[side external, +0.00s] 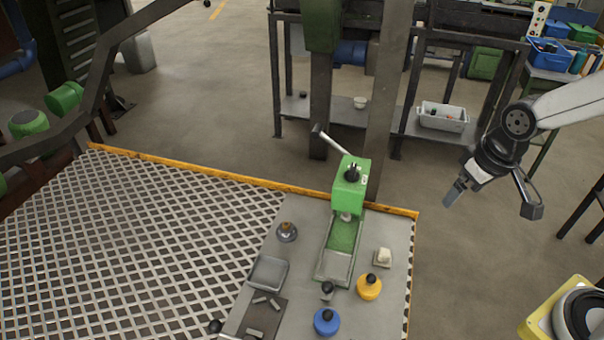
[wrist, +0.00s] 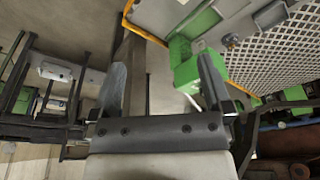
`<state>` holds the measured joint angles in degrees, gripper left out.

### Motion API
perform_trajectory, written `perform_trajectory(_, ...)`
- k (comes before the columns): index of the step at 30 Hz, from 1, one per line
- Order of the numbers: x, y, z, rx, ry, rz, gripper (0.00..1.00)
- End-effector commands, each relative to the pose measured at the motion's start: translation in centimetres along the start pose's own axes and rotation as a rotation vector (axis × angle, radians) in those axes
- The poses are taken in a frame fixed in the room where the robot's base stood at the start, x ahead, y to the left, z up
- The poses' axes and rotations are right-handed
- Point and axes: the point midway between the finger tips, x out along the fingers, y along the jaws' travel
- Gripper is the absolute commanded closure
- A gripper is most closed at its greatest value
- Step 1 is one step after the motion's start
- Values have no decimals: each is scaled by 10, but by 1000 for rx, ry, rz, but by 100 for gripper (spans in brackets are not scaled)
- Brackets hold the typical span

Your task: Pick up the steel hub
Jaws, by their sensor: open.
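A round grey metal piece with a flange and a brownish top, apparently the steel hub (side external: 287,232), stands upright on the grey table plate (side external: 300,262), left of the green press. A small grey round piece in the wrist view (wrist: 231,40) seems to be the same one. My gripper (side external: 455,192) hangs in the air off to the right, beyond the plate's edge and well away from the hub. In the wrist view my gripper (wrist: 163,85) has its two fingers wide apart with nothing between them.
The green press (side external: 350,190), with a raised lever, stands between my gripper and the hub. A yellow pot (side external: 370,287), a blue pot (side external: 327,321), a pale block (side external: 383,257) and a grey tray (side external: 268,272) share the plate. Grating (side external: 150,240) lies left.

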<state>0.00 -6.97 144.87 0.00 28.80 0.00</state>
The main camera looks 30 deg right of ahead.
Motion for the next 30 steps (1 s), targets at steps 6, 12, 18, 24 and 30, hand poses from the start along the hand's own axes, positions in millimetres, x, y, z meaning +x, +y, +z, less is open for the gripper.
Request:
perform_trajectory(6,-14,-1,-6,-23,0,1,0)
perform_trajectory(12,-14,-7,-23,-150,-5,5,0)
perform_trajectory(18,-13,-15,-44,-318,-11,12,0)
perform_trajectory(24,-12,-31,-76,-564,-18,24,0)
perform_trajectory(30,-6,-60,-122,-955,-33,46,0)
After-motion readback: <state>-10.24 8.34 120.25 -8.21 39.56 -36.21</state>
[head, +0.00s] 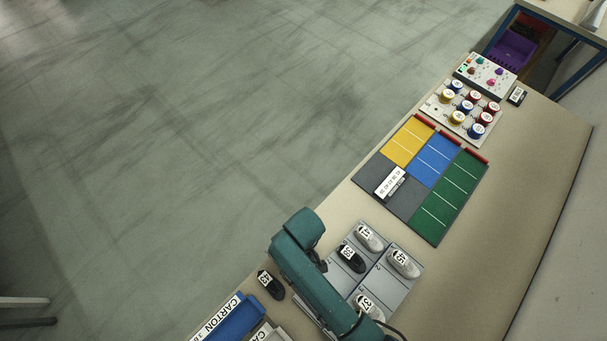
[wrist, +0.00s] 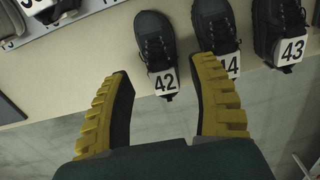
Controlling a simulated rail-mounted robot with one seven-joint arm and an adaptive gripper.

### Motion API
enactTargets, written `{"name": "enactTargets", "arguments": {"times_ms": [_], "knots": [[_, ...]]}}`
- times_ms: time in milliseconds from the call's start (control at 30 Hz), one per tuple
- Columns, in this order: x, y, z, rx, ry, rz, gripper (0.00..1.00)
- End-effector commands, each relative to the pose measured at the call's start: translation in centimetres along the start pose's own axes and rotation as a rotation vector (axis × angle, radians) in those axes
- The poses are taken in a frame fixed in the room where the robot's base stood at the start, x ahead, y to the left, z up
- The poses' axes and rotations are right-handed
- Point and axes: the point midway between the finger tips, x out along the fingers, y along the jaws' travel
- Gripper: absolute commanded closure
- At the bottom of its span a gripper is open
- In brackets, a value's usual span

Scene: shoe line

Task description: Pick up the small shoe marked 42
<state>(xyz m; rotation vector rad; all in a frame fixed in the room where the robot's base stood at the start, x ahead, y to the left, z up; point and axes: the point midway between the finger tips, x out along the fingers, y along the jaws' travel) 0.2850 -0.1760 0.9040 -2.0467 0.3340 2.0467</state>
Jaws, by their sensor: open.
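The small shoe marked 42 (wrist: 153,35) is black with laces and a white number tag at its near end. In the wrist view it lies on the beige table top, near the edge. My gripper (wrist: 164,72) is open, its two yellow ribbed fingers pointing towards the shoe. The tag shows between the fingertips and the shoe body beyond them; I cannot tell the height gap. Nothing is held. In the head view I cannot make out this shoe, and my arm hides the gripper.
Dark shoes marked 44 (wrist: 214,22) and 43 (wrist: 278,25) lie close to the right; the right finger partly covers the 44 tag. A grey tray (head: 400,288) with several tagged shoes is beside my arm. A coloured mat (head: 452,195) lies farther along the table.

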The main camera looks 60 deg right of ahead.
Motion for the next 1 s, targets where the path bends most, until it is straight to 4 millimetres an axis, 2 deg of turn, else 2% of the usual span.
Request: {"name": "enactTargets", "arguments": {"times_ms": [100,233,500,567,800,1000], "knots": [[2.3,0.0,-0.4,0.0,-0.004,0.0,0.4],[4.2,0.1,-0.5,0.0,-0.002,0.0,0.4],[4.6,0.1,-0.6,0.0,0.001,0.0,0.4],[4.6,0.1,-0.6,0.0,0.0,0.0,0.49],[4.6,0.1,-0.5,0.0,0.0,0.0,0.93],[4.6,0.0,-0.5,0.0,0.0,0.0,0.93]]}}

— TASK GOAL —
Copy every entry exactly as written. Pictures are excluded.

— SOLUTION —
[side external, +0.00s] 
[wrist, +0.00s] 
`<state>` holds the measured joint angles in degrees, gripper left out.

### Motion API
perform_trajectory, written `perform_trajectory(_, ...)`
- k (comes before the columns): index of the step at 30 Hz, from 1, one per line
- Order of the numbers: x, y, z, rx, ry, rz, gripper (0.00..1.00)
- End-effector commands, each relative to the pose measured at the motion's start: translation in centimetres along the start pose's own axes and rotation as a rotation vector (axis × angle, radians) in those axes
- The poses are taken in a frame fixed in the room where the robot's base stood at the start, x ahead, y to the left, z up
- The poses' axes and rotations are right-handed
- Point and axes: the point midway between the finger tips, x out along the fingers, y along the jaws' travel
- Gripper is the absolute commanded closure
- A gripper is most closed at its greatest value
- Step 1 is one step after the motion's start
- Values have no decimals: each is scaled by 10, but by 1000 for rx, ry, rz, but by 100 for gripper (spans in brackets are not scaled)
- Brackets hold the typical span

Your task: Pick up the steel hub
Jaws, by their sensor: open.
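A round grey metal piece with a flange and a brownish top, apparently the steel hub (side external: 287,232), stands upright on the grey table plate (side external: 300,262), left of the green press. A small grey round piece in the wrist view (wrist: 231,40) seems to be the same one. My gripper (side external: 455,192) hangs in the air off to the right, beyond the plate's edge and well away from the hub. In the wrist view my gripper (wrist: 163,85) has its two fingers wide apart with nothing between them.
The green press (side external: 350,190), with a raised lever, stands between my gripper and the hub. A yellow pot (side external: 370,287), a blue pot (side external: 327,321), a pale block (side external: 383,257) and a grey tray (side external: 268,272) share the plate. Grating (side external: 150,240) lies left.

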<state>0.00 -6.97 144.87 0.00 28.80 0.00</state>
The main camera looks 30 deg right of ahead.
Motion for the next 30 steps (1 s), targets at steps 6, 12, 18, 24 and 30, hand poses from the start along the hand's own axes, positions in millimetres, x, y, z meaning +x, +y, +z, less is open for the gripper.
Request:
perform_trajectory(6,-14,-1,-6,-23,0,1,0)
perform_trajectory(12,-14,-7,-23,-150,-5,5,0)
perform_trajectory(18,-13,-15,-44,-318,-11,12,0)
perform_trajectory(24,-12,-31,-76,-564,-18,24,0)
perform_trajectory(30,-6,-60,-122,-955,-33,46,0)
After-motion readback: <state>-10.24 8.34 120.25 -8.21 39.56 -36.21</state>
[head, +0.00s] 
[wrist, +0.00s] 
Controlling a simulated rail-mounted robot with one seven-joint arm and an adaptive gripper.

### Motion API
enactTargets, written `{"name": "enactTargets", "arguments": {"times_ms": [_], "knots": [[_, ...]]}}`
- times_ms: time in milliseconds from the call's start (control at 30 Hz), one per tuple
- Columns, in this order: x, y, z, rx, ry, rz, gripper (0.00..1.00)
- End-effector commands, each relative to the pose measured at the call's start: translation in centimetres along the start pose's own axes and rotation as a rotation vector (axis × angle, radians) in those axes
- The poses are taken in a frame fixed in the room where the robot's base stood at the start, x ahead, y to the left, z up
- The poses' axes and rotations are right-handed
- Point and axes: the point midway between the finger tips, x out along the fingers, y along the jaws' travel
- Gripper: absolute commanded closure
- At the bottom of its span a gripper is open
- In brackets, a value's usual span

Scene: shoe line

Task description: Pick up the small shoe marked 42
<state>(xyz m; rotation vector rad; all in a frame fixed in the room where the robot's base stood at the start, x ahead, y to the left, z up; point and axes: the point midway between the finger tips, x out along the fingers, y along the jaws' travel) 0.2850 -0.1760 0.9040 -2.0467 0.3340 2.0467</state>
Jaws, by their sensor: open.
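The small shoe marked 42 (wrist: 153,35) is black with laces and a white number tag at its near end. In the wrist view it lies on the beige table top, near the edge. My gripper (wrist: 164,72) is open, its two yellow ribbed fingers pointing towards the shoe. The tag shows between the fingertips and the shoe body beyond them; I cannot tell the height gap. Nothing is held. In the head view I cannot make out this shoe, and my arm hides the gripper.
Dark shoes marked 44 (wrist: 214,22) and 43 (wrist: 278,25) lie close to the right; the right finger partly covers the 44 tag. A grey tray (head: 400,288) with several tagged shoes is beside my arm. A coloured mat (head: 452,195) lies farther along the table.

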The main camera looks 60 deg right of ahead.
Motion for the next 1 s, targets where the path bends most, until it is straight to 4 millimetres an axis, 2 deg of turn, else 2% of the usual span.
Request: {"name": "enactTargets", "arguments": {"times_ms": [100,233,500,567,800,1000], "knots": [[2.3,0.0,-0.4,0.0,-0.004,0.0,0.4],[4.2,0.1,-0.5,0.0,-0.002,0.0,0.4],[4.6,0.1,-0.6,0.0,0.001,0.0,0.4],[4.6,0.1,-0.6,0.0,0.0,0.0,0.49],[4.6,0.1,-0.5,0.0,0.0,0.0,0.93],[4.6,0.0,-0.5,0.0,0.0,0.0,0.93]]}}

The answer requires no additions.